You might be thinking – really? What can
possibly
be said about hobbies? Can they really be included in the list of life’s perils where we might come a cropper and feel all at sea? I am afraid I firmly believe they can.
One of the very
worst
questions you can ask an adult – over and above, ‘When are you going to do something about your hair?’ and ‘In a typical week, what do you eat?’ – is ‘What are your hobbies?’
What are your hobbies?
It should be an easy one. You should be able to spring gratefully forth and say: ‘What are my hobbies? Oh, I’m so glad you asked. I’m actually taking my grade 8 bassoon exam at the weekend; it’s been terribly hard to fit it in around all the rock climbing, and it’s going to be a nightmare getting it and the potter’s wheel into the back of the Volvo, but I must cram it all in before I head off with the choir on a chapel tour of Dieppe. Honestly, I’m a slave to my hobbies. Well, when you’re as thrilled by life as I am, who wouldn’t be?’ At this point, you would shriek with laughter, your flailing arms displacing a beautifully alphabetised archive of graphic novels and a bag of snorkelling equipment.
But, no. Who among us – and
please
say this isn’t just me – when asked that question, doesn’t simply shrug, stare at their shoes and mumble ‘Uh – cinema?’ Only then they remember that they haven’t actually been to the cinema for eight months, and even then they got the wrong time for the film so just wandered into Nando’s and queued there for half an hour before shuffling home with a chicken wing to watch telly. And, no, telly doesn’t count as a hobby, any more than ‘sleeping’ or ‘washing’ or ‘sitting quietly on cushions’ (unless you claim that ‘sitting quietly on cushions’ is meditation, in which case you’re very sneaky indeed).
There are some people born with certain passions, which they’ve happily and confidently carried forwards into adulthood. I envy them because for me, the question of hobbies is a troubling one. As a child, it was easy. Aged ten, you could unashamedly reel off a list of much-loved recreational activities, all of which you enjoyed regularly, and many of which involved some kind of natty uniform and an elaborate badge system. Cubs, Rainbows, gymnastics, roller-skating, kiddie disco, ballet, swimming, trampolining or, in my case, an unwavering passion for the Brownies (hello, Brown Owl, if you’re reading this).

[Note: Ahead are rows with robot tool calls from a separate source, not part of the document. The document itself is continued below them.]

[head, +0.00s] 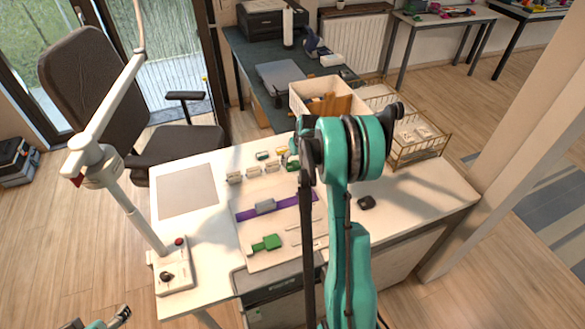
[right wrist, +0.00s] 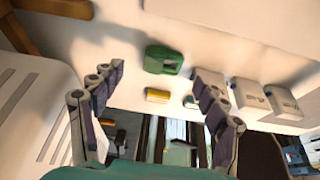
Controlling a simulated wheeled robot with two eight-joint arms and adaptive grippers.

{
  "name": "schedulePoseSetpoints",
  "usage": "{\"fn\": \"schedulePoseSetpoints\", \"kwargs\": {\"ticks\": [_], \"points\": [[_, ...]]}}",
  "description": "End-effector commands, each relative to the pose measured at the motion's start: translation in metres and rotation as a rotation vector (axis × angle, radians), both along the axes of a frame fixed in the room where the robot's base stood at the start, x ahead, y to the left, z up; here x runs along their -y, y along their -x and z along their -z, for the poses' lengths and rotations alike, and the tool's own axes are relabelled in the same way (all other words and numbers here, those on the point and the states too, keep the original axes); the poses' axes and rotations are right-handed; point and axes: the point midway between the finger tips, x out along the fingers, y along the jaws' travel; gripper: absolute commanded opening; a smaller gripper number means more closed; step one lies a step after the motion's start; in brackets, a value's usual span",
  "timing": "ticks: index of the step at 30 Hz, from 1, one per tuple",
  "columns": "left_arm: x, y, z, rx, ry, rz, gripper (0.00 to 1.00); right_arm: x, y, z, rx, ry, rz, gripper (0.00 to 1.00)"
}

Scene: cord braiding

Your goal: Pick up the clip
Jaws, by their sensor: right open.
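Several small clip-like pieces lie on the white table (head: 215,235); I cannot tell which is the clip. A green piece with a slot (right wrist: 163,60) lies just beyond my right gripper (right wrist: 157,80), which is open and empty. A yellow piece (right wrist: 157,95) shows between its fingers. Whitish blocks (right wrist: 249,97) stand right of the fingers. In the head view a grey clip-like piece (head: 265,207) sits on a purple strip (head: 290,202), and a green block (head: 267,243) lies in front. My right arm hides its fingers there. My left gripper (head: 122,315) barely shows at the bottom left.
A white bin with brown contents (head: 325,97) and a wire basket (head: 418,140) stand at the back right. A lamp (head: 120,190) rises at the left beside a grey mat (head: 186,190). A small black object (head: 366,202) lies right of my right arm.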

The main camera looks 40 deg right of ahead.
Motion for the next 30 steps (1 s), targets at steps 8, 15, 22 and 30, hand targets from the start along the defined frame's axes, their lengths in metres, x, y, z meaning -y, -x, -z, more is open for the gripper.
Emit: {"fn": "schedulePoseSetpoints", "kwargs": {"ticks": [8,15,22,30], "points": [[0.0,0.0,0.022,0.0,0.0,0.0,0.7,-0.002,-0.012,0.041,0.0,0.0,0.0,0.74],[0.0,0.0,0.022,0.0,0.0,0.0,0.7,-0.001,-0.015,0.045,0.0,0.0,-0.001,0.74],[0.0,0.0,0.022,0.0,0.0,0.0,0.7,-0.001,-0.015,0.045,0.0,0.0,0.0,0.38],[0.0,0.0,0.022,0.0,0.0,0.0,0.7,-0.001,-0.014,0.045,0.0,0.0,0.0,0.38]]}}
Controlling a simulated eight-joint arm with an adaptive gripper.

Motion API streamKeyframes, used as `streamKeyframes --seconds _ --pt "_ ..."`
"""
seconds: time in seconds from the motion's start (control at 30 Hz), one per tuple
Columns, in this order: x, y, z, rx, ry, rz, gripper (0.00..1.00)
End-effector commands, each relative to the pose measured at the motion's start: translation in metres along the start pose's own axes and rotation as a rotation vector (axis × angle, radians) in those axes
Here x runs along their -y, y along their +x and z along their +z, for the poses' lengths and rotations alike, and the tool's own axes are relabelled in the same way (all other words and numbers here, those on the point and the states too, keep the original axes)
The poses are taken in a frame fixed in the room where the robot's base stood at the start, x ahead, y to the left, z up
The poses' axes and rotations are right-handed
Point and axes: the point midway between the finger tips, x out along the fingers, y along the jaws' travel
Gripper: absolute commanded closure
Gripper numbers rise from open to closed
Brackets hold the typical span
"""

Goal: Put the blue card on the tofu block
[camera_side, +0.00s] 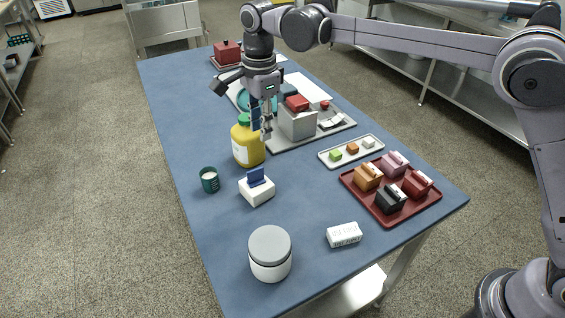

If you were a bit more left field, so much the better. You’d have hobbies that marked you out as an ‘imaginative’ child. These might include: playing horses, being a medieval knight in a turret, playing with trains,
being
a train, climbing trees,
being
a tree, hosting elaborate tea-parties for one’s stuffed animals (hands up, I was all about that), or putting on matching C&A tracksuits with your friends, pretending to be an army and going to war – which I assure you I never did. (I did.) If the imaginative side of things wasn’t for you, you could be one of the sticker collectors. That was a highly regarded and specialised hobby, aged ten. As an aside, I will share with you this: I was a collector of, wait for it, National Trust bookmarks. Oh yes, rock and roll. I was sixty before I was sixteen. But I could still put that down as a hobby, thank you very much. Whatever your bent, these were all joyous, clearly identifiable and legitimate pastimes. And we made space for them in our lives, sandwiching them in between homework and tea. They were, simply, things we did. As necessary as washing or eating.